### WHAT IS NEEDED
Copy only this: the line containing "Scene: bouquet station", the line containing "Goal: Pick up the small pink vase", and every line between them, exactly as written.

### RECORDS SHOWN
START
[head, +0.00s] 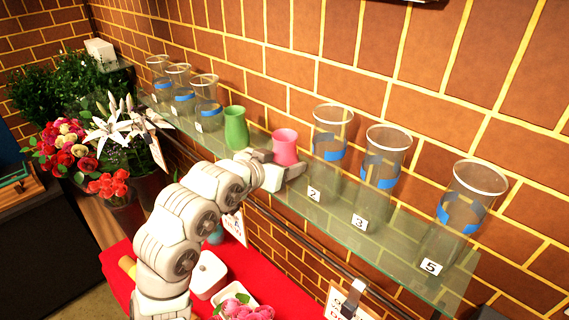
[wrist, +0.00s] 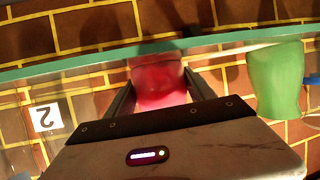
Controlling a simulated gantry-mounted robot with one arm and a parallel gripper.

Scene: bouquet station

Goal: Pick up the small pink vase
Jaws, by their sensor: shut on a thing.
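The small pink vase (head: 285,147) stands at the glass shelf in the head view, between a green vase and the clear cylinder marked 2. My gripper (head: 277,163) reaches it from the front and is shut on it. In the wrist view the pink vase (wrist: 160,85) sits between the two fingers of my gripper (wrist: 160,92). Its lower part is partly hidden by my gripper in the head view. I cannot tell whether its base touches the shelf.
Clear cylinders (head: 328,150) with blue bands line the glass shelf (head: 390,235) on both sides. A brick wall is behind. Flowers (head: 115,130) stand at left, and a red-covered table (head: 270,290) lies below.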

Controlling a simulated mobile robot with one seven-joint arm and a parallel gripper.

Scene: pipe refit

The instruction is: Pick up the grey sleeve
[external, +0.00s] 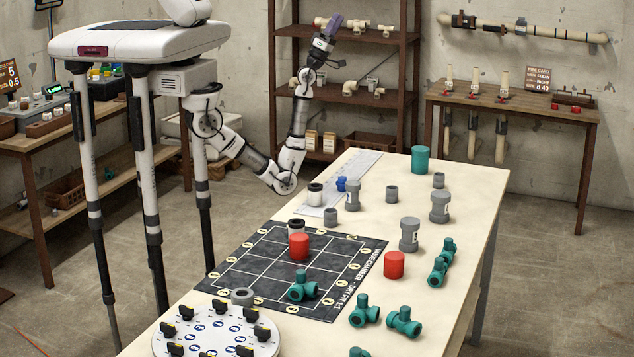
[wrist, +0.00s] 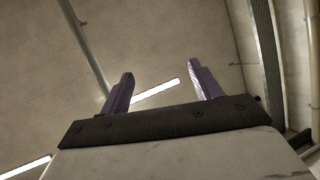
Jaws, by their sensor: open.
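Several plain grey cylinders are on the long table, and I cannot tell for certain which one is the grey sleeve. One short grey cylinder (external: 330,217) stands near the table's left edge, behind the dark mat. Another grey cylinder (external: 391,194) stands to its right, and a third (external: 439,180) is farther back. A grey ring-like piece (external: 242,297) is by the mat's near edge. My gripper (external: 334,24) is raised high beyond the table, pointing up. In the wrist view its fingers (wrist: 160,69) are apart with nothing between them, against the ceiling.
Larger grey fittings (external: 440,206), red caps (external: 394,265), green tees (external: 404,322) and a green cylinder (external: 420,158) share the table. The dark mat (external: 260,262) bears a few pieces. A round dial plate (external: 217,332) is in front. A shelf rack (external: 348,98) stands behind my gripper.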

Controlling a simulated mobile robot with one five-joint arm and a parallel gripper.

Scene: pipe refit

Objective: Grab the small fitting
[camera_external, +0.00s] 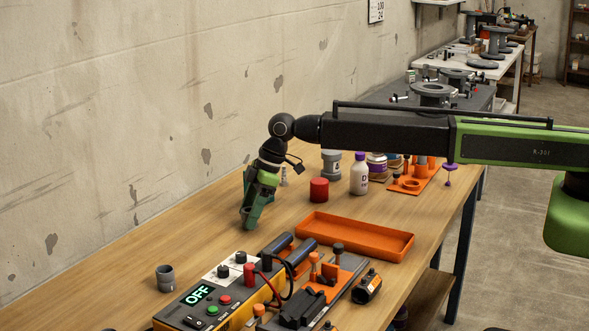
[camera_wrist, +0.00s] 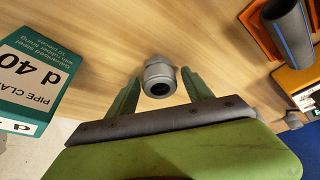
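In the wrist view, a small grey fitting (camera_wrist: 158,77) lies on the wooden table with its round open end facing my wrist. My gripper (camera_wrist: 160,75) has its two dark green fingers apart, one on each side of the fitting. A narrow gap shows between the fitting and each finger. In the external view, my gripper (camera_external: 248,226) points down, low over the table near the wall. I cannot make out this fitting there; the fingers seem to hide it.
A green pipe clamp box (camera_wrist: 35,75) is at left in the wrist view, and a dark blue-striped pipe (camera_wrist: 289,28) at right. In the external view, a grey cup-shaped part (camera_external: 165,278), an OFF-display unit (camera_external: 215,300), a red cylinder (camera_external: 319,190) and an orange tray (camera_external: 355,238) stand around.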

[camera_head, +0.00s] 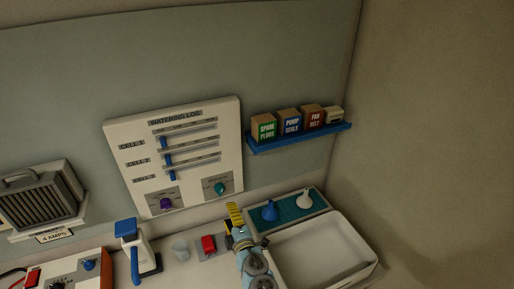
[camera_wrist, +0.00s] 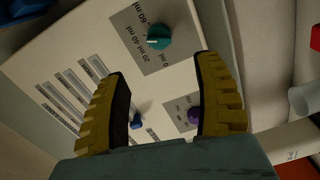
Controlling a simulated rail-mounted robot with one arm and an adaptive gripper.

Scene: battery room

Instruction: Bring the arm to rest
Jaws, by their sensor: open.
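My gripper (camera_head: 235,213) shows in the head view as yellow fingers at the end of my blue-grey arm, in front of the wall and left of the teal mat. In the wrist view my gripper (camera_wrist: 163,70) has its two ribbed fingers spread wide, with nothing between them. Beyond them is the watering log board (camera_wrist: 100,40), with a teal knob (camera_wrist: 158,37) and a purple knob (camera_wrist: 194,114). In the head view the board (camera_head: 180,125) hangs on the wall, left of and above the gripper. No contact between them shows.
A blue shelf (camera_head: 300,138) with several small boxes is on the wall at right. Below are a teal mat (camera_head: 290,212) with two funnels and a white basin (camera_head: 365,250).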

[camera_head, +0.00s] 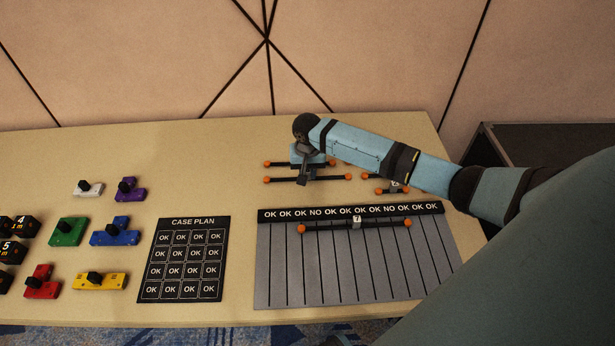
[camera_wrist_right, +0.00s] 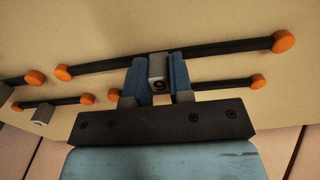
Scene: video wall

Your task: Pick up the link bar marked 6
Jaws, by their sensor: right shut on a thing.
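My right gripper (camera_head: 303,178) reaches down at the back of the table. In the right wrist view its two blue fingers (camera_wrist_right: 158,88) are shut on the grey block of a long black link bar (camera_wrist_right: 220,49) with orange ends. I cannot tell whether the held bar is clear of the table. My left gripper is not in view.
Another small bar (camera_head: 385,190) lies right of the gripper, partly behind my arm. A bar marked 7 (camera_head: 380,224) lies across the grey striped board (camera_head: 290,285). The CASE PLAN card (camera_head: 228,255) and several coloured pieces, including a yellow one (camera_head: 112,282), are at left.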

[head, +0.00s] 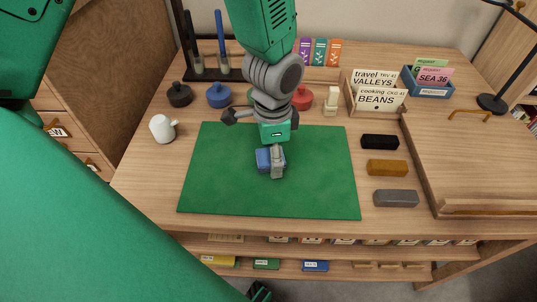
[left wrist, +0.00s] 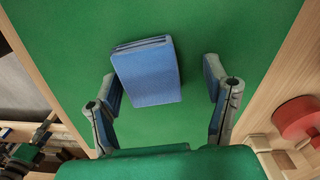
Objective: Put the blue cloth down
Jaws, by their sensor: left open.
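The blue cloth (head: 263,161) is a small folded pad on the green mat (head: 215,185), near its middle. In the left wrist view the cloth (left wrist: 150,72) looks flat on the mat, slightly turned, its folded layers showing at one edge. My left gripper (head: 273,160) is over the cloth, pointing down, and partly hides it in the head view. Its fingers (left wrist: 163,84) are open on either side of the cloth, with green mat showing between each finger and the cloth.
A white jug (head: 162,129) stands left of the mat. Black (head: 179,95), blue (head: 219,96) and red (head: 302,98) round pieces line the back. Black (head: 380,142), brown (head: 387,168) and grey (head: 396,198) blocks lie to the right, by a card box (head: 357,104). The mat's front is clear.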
END
### EXPECTED ANSWER
Scene: bouquet station

Goal: Pick up the small pink vase

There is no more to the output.